Tzeltal women participate in their community’s assembly in Chiapas. Enrique Carrasco, SJ

Mexican Indigenous seek a new path

By 
  • November 22, 2019

When the Zapatista Army rose up in Mexico’s southernmost state of Chiapas and captured the city of San Cristóbal de las Casas on New Year’s Day 1994, the Jesuits understood their frustrations and their hopes. But they had their doubts, too.

It was “a revolutionary movement,” Jesuit Fr. Arturo Estrada told The Catholic Register in a Skype call from Mexico. “A very big movement that made the Indigenous rise up and say, ‘Hello! We are here.’ ”

The Jesuit community has been supporting Indigenous communities in Mexico for hundreds of years. At the Bachajón Mission in Chiapas, where Estrada is based, the Jesuits have been living and working wth the Tzeltal-Mayan Indigenous people for the last 60 years. 

They know about Indigenous poverty. They know the history of Mexican governments ignoring Indigenous interests and parcelling out their land to others. 

Estrada is visiting Canada for a series of talks sponsored by the Canadian Jesuits International, the fund-raising arm of the Jesuits that supports projects around the world. His stops include St. John’s, Nfld., Ottawa and Toronto, where he will be at the Mary Ward Centre (70 St. Mary St.) Nov. 26 at 7 p.m.

He will explain the practical business of supporting traditional, Indigenous communities in Mexico through the Yomol A’tel coffee co-operative that gives Tzeltal-Mayan people a livelihood they can control.

His visit comes as the plight of Indigenous communities has become a renewed focus in the Church following the Synod on the Amazon at the Vatican last month. 

“That synod can be an opportunity to open the Church doors, to be able to walk through to a different kind of way, to build a different Church,” said Estrada. “We have here in Chiapas a native Church, which is different. That kind of different Church can be a model for our society.”

The Zapatista revolution began the day the North American Free Trade Agreement came into force — an agreement Mexico’s Indigenous people were never asked about but which required a change to the Mexican constitution transforming their communal lands into private property.

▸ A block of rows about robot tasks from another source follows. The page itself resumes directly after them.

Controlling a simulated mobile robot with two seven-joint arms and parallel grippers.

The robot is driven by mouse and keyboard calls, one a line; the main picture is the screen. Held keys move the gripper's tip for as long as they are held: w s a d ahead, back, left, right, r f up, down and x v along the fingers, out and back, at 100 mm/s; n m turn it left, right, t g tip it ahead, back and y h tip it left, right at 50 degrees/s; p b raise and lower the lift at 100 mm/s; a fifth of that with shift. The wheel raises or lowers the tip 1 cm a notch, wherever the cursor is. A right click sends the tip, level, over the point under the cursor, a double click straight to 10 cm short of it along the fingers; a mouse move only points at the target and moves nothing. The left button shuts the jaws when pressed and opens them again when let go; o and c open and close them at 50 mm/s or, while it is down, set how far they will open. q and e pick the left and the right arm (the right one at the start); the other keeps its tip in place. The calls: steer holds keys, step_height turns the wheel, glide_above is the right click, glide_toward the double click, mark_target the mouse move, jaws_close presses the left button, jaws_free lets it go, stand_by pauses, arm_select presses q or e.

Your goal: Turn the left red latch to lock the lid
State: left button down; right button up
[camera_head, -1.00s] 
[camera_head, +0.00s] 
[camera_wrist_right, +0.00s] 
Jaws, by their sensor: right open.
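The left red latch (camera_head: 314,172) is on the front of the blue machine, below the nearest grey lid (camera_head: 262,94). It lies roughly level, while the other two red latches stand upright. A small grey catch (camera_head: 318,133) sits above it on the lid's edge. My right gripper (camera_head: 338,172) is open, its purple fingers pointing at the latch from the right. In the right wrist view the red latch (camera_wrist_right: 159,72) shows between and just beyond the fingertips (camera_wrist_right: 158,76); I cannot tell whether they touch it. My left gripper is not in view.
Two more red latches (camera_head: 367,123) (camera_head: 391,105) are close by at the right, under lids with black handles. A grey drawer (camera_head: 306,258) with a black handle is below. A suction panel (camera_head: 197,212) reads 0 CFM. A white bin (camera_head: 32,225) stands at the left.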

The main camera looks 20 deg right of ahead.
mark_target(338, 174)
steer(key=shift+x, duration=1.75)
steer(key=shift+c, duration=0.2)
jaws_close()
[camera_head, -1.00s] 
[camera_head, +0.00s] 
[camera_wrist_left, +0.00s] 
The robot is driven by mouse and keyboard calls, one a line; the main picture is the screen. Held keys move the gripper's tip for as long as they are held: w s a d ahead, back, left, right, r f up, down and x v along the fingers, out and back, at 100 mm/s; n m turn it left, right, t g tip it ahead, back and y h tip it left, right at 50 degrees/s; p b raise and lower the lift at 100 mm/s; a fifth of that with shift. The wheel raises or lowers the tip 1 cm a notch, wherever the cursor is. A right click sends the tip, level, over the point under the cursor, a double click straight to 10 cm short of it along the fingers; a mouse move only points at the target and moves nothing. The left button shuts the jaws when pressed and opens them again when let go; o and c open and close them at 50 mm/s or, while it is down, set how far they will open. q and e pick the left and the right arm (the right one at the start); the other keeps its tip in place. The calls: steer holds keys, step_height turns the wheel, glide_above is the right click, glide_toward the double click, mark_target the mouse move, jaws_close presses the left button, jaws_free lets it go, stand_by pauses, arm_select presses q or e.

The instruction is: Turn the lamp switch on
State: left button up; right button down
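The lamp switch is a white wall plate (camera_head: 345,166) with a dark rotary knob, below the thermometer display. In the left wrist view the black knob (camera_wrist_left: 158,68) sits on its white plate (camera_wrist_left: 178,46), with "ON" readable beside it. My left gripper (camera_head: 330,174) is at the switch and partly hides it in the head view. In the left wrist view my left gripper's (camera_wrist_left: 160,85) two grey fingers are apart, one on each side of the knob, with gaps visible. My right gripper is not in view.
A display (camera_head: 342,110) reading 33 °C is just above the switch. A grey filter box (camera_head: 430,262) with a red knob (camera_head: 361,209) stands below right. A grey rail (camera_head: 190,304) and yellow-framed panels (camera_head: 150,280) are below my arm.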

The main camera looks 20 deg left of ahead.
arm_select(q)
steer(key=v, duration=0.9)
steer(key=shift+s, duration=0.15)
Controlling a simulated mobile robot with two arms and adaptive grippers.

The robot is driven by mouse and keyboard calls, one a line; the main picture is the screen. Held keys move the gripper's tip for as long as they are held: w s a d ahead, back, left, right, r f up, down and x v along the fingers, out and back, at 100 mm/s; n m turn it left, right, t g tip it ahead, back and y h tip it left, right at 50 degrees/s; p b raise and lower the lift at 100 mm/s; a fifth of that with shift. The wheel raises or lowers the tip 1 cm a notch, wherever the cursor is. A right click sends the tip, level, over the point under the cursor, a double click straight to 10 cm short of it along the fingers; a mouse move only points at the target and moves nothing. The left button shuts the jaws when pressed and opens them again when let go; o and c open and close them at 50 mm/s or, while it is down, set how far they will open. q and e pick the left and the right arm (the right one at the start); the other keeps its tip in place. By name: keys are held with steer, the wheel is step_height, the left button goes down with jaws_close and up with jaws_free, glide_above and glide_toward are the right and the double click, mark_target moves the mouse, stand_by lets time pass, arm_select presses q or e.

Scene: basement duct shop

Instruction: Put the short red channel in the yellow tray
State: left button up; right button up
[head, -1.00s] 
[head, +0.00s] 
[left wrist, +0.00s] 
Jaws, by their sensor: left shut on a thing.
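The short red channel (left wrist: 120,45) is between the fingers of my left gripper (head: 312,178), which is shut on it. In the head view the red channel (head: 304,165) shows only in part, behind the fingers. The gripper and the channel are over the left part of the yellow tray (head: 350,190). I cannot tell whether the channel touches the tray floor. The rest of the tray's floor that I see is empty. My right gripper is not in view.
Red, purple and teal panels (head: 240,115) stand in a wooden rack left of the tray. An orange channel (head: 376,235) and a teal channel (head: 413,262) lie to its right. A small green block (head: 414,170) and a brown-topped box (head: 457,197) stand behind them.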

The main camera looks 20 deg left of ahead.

Enter Subcomandante Marcos on horseback, wearing a ski mask, smoking a pipe, wearing a watch on each arm, bandolier of bullets across his chest and an ancient-looking automatic rifle tied to his back. 

It was the beginning of resistance to globalization and Marcos was the defining image of a resurgent, revolutionary left.

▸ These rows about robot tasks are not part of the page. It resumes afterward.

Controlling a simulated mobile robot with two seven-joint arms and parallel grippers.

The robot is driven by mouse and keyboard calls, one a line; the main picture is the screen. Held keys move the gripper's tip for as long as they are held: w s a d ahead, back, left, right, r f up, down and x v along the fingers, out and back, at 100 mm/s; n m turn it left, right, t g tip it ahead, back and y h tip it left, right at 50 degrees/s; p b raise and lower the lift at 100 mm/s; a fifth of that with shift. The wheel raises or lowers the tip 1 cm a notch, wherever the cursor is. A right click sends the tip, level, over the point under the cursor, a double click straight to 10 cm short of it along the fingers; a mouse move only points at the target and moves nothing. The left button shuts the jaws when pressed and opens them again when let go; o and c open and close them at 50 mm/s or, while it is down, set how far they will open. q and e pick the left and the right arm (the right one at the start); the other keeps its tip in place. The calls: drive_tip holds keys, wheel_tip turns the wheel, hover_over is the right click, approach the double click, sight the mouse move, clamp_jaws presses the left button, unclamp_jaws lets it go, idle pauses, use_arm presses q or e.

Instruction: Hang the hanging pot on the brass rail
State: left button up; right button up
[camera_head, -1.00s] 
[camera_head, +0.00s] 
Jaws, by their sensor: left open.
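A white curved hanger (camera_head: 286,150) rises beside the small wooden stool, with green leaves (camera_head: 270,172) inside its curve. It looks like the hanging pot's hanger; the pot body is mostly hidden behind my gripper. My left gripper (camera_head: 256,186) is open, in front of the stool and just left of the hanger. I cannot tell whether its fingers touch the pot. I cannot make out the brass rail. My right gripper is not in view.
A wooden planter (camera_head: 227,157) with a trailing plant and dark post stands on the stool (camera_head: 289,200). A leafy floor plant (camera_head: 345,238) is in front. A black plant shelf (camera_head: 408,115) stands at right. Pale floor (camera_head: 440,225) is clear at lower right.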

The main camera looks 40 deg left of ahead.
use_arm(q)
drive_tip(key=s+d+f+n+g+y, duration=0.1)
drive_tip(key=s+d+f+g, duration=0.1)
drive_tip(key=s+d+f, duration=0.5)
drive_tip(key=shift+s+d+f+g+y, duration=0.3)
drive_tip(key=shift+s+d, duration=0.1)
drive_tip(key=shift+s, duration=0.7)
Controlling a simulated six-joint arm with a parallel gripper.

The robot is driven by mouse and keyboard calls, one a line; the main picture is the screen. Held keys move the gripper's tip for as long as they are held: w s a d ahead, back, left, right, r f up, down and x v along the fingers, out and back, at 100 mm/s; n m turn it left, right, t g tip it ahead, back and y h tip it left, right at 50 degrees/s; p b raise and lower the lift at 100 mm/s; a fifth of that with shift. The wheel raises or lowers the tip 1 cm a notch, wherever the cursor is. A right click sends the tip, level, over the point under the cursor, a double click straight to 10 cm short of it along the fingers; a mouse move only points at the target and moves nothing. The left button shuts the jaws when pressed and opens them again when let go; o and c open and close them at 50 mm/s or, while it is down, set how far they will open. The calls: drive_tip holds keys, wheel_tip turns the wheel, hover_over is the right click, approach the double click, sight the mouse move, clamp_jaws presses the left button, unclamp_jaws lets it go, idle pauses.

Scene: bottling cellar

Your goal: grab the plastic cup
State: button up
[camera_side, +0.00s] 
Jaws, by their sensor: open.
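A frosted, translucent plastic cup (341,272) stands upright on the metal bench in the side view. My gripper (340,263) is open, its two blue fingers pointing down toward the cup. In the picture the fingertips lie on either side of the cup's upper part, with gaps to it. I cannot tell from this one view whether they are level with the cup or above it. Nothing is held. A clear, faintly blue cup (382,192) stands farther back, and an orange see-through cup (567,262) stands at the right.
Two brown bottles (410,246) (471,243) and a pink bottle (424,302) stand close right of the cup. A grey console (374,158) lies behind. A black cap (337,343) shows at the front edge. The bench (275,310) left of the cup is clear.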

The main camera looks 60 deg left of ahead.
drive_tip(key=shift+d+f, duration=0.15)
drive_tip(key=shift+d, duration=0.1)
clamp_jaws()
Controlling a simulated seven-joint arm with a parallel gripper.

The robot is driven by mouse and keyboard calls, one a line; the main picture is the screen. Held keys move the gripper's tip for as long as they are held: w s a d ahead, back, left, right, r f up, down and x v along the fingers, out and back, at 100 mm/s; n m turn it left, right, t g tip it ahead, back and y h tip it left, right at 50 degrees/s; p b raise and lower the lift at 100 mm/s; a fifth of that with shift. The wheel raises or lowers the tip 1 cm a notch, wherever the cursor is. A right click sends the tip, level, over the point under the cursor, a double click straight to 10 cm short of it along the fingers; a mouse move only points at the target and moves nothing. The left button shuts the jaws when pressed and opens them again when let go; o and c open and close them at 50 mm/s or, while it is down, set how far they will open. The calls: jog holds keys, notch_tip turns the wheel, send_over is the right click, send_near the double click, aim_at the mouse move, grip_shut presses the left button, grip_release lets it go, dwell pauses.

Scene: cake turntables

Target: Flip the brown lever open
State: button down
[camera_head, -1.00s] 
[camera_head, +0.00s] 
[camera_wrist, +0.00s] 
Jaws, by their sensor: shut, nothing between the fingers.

“At the mission, we never agreed with all that weaponized movement,” said Estrada.

To the Jesuit mind, the Zapatistas were right about the problem. But neither the guns nor the manifestos corresponded to the concrete issues of land and human rights for Indigenous people in Chiapas (one-quarter of the population in that state). The Jesuits had a different strategy in mind.

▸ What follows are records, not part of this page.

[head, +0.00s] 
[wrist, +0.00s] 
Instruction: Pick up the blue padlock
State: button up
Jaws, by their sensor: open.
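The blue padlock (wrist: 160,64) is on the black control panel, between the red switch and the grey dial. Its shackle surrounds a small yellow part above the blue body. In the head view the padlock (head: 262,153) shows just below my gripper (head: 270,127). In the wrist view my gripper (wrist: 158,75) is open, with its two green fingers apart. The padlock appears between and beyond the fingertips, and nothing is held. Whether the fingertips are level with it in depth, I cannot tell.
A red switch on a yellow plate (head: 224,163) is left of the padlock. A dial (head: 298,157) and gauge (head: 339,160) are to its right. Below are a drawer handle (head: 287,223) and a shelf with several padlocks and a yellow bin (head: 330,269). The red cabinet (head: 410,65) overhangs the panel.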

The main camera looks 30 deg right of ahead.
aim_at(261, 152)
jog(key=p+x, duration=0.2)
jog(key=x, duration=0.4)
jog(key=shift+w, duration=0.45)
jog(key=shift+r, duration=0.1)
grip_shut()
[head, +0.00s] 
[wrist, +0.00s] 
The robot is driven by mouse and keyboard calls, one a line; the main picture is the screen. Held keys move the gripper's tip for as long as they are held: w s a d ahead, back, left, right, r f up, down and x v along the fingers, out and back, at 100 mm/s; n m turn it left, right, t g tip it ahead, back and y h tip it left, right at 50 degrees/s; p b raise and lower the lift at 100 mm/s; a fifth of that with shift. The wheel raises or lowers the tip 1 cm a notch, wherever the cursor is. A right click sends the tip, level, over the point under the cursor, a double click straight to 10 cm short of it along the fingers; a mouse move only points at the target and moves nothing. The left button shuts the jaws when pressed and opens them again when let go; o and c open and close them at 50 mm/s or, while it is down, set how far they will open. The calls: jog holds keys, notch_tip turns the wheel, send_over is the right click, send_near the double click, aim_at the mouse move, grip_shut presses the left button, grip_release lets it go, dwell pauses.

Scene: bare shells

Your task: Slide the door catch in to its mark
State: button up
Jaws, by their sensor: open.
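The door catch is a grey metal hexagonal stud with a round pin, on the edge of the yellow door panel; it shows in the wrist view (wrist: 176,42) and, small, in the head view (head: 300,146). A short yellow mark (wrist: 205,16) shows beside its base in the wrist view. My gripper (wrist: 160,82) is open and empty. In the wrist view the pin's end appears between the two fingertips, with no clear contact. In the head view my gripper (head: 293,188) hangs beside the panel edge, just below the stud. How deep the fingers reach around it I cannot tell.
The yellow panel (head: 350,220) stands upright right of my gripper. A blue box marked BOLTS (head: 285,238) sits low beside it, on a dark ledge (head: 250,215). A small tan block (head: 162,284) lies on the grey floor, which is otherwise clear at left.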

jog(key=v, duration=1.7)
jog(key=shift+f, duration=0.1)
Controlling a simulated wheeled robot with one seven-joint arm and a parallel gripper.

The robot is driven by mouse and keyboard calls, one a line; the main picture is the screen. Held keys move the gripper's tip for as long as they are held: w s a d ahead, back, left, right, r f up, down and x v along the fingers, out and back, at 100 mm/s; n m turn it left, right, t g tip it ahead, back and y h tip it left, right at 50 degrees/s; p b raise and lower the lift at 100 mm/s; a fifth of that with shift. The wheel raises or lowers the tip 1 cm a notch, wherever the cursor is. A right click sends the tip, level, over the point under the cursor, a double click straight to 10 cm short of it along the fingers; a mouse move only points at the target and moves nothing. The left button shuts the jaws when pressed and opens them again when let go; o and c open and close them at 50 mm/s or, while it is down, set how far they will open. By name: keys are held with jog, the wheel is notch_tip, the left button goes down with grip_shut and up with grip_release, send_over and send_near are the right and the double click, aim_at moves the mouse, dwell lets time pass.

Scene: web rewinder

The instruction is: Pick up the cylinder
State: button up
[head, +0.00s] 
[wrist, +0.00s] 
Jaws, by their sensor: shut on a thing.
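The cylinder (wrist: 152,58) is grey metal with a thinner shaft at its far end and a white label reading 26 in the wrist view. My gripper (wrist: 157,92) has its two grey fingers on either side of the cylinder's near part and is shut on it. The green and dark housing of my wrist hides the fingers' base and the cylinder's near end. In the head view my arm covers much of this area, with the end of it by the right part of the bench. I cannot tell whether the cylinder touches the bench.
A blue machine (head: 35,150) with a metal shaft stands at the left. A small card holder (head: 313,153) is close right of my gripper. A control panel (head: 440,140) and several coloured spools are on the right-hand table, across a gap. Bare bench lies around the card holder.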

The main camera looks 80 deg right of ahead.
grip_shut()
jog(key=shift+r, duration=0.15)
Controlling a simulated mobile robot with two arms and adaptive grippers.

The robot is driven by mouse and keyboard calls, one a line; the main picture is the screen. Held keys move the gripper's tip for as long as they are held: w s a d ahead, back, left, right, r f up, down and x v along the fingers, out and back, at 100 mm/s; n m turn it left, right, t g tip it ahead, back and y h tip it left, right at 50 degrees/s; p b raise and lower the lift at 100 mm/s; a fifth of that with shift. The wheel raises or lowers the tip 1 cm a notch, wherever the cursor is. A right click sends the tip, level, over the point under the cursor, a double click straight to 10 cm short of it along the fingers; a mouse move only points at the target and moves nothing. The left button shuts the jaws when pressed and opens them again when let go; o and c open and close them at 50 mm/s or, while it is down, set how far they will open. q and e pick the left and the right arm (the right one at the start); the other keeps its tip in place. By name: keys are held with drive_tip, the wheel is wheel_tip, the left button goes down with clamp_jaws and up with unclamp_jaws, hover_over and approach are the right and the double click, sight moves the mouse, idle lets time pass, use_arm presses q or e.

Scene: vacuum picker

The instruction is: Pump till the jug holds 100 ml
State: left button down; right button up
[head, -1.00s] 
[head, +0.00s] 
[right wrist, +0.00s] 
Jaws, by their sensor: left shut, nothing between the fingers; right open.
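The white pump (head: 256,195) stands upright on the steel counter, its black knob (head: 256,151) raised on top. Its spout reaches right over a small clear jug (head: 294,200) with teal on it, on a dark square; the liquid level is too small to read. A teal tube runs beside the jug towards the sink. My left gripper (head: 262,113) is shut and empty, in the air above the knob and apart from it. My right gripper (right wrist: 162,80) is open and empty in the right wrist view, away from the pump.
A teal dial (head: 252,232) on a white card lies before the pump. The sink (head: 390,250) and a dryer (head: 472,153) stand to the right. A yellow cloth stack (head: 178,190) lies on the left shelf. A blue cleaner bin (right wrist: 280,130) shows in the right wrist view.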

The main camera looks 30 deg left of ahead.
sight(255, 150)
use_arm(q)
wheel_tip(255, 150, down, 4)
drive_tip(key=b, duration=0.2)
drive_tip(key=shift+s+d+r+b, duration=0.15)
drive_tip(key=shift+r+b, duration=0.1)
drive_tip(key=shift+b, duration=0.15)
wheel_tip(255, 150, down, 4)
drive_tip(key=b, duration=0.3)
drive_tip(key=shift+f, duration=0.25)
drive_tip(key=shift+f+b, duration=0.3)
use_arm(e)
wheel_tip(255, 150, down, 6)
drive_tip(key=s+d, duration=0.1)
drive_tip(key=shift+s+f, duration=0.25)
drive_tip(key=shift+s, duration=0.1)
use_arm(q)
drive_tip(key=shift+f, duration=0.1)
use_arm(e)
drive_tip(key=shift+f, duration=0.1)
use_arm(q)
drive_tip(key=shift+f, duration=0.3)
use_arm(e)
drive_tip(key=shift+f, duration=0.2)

“We actually helped people to recover their lands. That was the main problem, that they didn’t have access to the land,” said Estrada. “After that, we started with the human rights movement. We started our ecological movement to make things work in the land.”

The Zapatista revolution, coming just as the Cold War ended, suddenly recast the idea of revolution. 

Instead of class warfare, it was a revolution on behalf of minority cultures — the nations that never benefited from the invention of the state. As a way of attracting global media attention, the Zapatista uprising was incredibly effective. As a way of gaining control of the state, it was much less so, said St. Francis Xavier University political scientist Yvon Grenier, who specializes in Latin American politics.

“Revolutions are usually not successful. If poverty and exploitation and inequality caused immediately revolutions you would have revolutions everywhere in the world,” he said. “It was very successful in the media, but Marcos never became the president of Mexico. They (the Zapatistas) were completely dismissed by political parties. They didn’t support elections anyway, even when Mexico became more democratic after 2000.”

But Estrada notes that electoral politics don’t seem to be producing great democracies even in North America and Europe these days. With the rise of populists, white nationalists, anti-immigrant parties and others, Estrada sees us mired in the age of “fiasco democracy.”

“Down here in Chiapas, we are having frustration about democracy,” he said. 

Estrada believes a true democracy should produce a democratic result, rather than a dictatorship of the majority. The communities where the Jesuits are active are experimenting with “election by customs and not by parties.”